Forgive me if I’m being overly dramatic, but there’s something about red skies and nuclear winter that hits a little too close to Armageddon for me.

Fortunately for most humans, however, a little red dirt never hurt anyone. We still ski on it when it soils the slopes on the last day of the season. We boat in its muddied run off, breathe it during our day-to-day activities and ingest as we ride our bikes across it. In fact, it’s even used to sell T-shirts in Moab (trademarked, at that.)

Alas, come to find, the red dustbowl is not as innocuous or anomalous as it seems. While no one entirely agrees where to place the fickled finger of blame, one thing is for certain. It is apparently human caused and is only getting worse. Furthermore, as the red mass barrels headlong into the San Juans, it comes to a screeching halt, raining down on the area snowpack and wrapping it in a dense, black crust. Think of it as a massive, solar-powered electric blanket, hastening snow melt and shortening our already far-too-brief run-off season.

Aside from the obvious issues of water shortages, the dust crust could have some not so obvious consequences. For starters, alpine loving animals may soon find themselves scrambling for shelter as their tundra gives way to timber, and timber to desert. Then there’s the whole self-perpetuating mess of it all, whereby dust begets more dust.

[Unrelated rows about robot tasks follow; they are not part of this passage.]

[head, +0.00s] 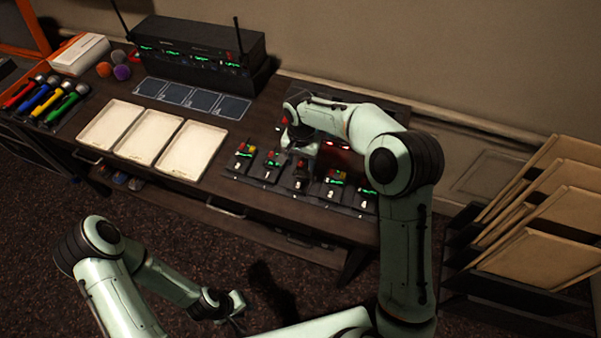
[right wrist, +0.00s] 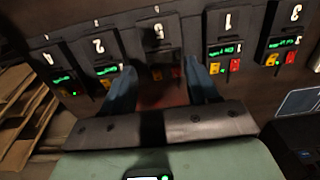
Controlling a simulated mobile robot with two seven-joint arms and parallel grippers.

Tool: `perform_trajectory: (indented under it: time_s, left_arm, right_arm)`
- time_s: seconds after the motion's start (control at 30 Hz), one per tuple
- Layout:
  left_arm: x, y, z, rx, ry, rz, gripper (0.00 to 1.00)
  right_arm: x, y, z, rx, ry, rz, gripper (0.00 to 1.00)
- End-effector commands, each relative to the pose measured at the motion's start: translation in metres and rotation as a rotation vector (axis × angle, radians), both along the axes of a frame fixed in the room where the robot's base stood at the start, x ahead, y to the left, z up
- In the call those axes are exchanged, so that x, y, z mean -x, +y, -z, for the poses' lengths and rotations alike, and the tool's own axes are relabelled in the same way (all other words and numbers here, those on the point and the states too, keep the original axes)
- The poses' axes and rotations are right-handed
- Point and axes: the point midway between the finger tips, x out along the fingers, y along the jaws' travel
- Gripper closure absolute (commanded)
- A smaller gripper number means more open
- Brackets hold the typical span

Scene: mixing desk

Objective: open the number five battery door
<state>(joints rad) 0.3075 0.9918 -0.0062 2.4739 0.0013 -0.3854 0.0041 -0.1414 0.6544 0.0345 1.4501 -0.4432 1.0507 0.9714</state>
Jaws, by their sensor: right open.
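Several dark battery-powered units stand in a row on the desk. In the right wrist view, the middle unit (right wrist: 153,36) has a dark face and its number is hard to read; the others carry 4 (right wrist: 62,70), 2 (right wrist: 101,60), 1 (right wrist: 228,38) and 3 (right wrist: 285,30). I cannot make out whether its door is open. The middle unit also shows in the head view (head: 300,181). My right gripper (right wrist: 163,88) is open, its blue-grey fingers spread in front of the middle unit. My left gripper (head: 237,304) hangs low, away from the desk; its jaws are unclear.
White trays (head: 156,141), a dark receiver rack (head: 195,57) with antennas, and coloured handheld microphones (head: 46,97) occupy the desk's left part. Neighbouring units stand close on both sides of the middle one. A rack of brown folders (head: 540,225) stands at the right.

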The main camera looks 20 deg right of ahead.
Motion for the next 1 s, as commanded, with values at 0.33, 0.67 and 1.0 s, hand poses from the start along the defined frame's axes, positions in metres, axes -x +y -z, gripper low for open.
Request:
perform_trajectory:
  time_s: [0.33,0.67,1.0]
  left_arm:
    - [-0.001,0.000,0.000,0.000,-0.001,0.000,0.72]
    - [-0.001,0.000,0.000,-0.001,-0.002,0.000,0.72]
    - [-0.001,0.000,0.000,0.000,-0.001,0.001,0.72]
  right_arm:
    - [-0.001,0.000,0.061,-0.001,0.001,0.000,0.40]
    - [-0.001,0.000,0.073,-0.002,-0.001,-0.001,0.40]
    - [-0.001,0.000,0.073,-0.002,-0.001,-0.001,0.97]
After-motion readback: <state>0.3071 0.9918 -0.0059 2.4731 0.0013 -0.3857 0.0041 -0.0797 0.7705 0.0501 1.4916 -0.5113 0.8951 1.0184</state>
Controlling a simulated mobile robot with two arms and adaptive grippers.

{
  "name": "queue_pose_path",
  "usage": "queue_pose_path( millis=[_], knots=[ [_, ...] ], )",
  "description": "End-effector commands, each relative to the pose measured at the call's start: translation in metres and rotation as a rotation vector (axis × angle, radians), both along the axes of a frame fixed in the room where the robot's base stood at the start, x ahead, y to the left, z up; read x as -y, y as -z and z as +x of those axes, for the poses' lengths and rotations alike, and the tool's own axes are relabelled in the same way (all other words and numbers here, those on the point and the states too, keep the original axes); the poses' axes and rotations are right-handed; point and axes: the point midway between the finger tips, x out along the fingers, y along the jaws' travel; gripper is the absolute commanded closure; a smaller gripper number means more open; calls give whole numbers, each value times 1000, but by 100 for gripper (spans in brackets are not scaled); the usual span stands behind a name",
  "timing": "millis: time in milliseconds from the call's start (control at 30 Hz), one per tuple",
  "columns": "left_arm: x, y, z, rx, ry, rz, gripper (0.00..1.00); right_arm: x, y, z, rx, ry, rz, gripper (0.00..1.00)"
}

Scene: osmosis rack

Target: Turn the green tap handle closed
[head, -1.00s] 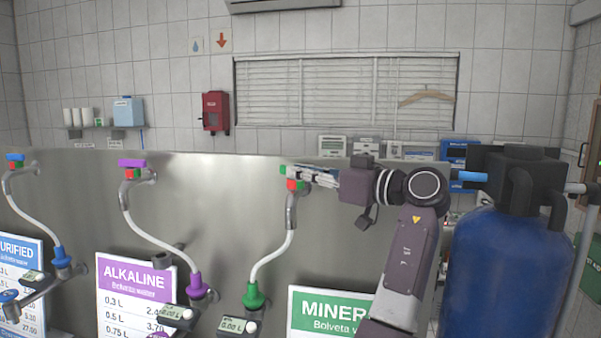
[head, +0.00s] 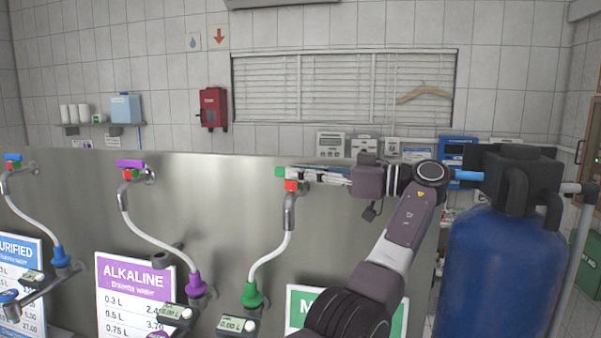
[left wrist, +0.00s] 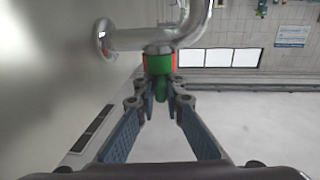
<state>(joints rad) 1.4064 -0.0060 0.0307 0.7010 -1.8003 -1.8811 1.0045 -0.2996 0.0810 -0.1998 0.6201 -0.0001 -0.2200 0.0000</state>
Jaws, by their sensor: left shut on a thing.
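The green tap handle (head: 281,171) sits on top of the third tap from the left, above a red collar (head: 291,185). Its green end sticks out to the left of my fingers. My left gripper (head: 298,173) reaches in from the right and is shut on the handle. In the left wrist view the handle (left wrist: 160,88) is between my fingertips (left wrist: 161,93), under the metal tap pipe (left wrist: 140,40). My fingers hide part of the handle in the head view. My right gripper is not in view.
A purple-handled tap (head: 130,164) and a blue-handled tap (head: 13,158) stand to the left along the steel panel (head: 215,220). White hoses hang from the taps. A large blue tank (head: 502,265) stands close to the right of my arm.

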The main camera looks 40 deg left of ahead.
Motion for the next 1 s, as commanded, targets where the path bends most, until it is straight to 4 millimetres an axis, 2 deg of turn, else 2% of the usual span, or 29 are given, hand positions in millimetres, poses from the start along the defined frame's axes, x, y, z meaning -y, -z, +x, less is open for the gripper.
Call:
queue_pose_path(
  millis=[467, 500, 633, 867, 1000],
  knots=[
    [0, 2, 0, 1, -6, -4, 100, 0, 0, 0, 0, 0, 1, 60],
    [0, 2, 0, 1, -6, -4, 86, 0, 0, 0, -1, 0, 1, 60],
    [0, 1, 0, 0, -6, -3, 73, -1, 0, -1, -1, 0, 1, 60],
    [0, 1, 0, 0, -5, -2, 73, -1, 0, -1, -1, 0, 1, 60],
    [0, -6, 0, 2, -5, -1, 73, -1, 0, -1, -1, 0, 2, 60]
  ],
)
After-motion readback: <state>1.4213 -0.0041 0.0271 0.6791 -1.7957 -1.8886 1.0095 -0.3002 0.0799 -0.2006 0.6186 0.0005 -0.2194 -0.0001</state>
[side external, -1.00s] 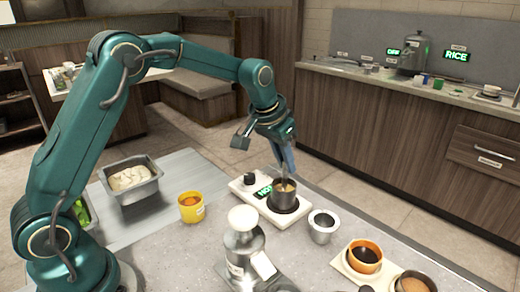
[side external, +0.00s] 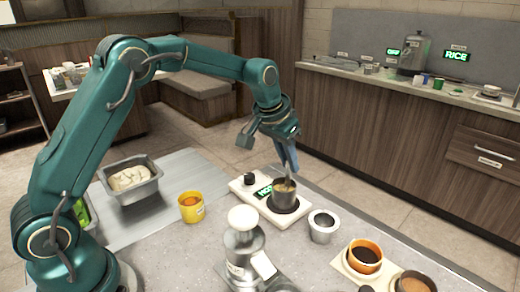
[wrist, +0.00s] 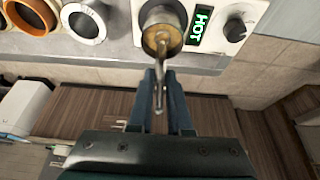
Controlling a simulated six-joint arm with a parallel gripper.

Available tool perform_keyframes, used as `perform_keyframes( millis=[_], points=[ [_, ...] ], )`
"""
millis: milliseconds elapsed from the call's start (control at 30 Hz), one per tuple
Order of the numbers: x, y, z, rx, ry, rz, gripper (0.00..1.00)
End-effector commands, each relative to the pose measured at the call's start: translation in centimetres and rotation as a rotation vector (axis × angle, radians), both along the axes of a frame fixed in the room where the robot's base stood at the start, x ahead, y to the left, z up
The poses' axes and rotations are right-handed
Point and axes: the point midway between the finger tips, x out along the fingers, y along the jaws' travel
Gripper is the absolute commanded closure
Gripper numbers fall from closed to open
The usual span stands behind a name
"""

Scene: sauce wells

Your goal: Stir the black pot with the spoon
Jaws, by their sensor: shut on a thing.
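The black pot (side external: 284,197) stands upright on a white hot plate (side external: 262,206) with a green lit display. In the wrist view the pot (wrist: 148,14) holds a tan-yellow liquid (wrist: 162,38). My gripper (side external: 290,160) is above the pot, pointing down. In the wrist view my gripper (wrist: 160,92) is shut on the handle of a metal spoon (wrist: 160,74). The spoon's lower end reaches into the pot's liquid. In the side view the spoon is mostly hidden by the fingers.
A metal cup (side external: 322,228) stands right of the hot plate. An orange bowl (side external: 365,244) of dark sauce is farther right. A yellow cup (side external: 191,208) and a metal tub (side external: 131,195) stand to the left. A metal dispenser (side external: 243,262) stands in front.

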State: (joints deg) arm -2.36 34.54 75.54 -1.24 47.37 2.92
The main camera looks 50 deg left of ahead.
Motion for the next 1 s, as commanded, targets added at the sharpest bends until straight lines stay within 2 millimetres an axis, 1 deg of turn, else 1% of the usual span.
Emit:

Of course, there is the argument that all this dust stuff is being overblown. Besides, there isn’t anything we can do about wind or dirt anyhow. No amount of cloth-bagging, bike riding, tree hugging or solar paneling is going to change that.

Or is it?

If in fact this phenomenon happens to coincide with the arrival of our modern civilization, whether by horse-drawn wagon or horse-powered four-stroke, then we, as the instigators, should quit brushing the subject under the rug. Because pink may look good on Easter eggs or sunsets, but when it starts showing up on our mountainsides (alpenglow excepted) it’s high time we all take off the rose-colored glasses.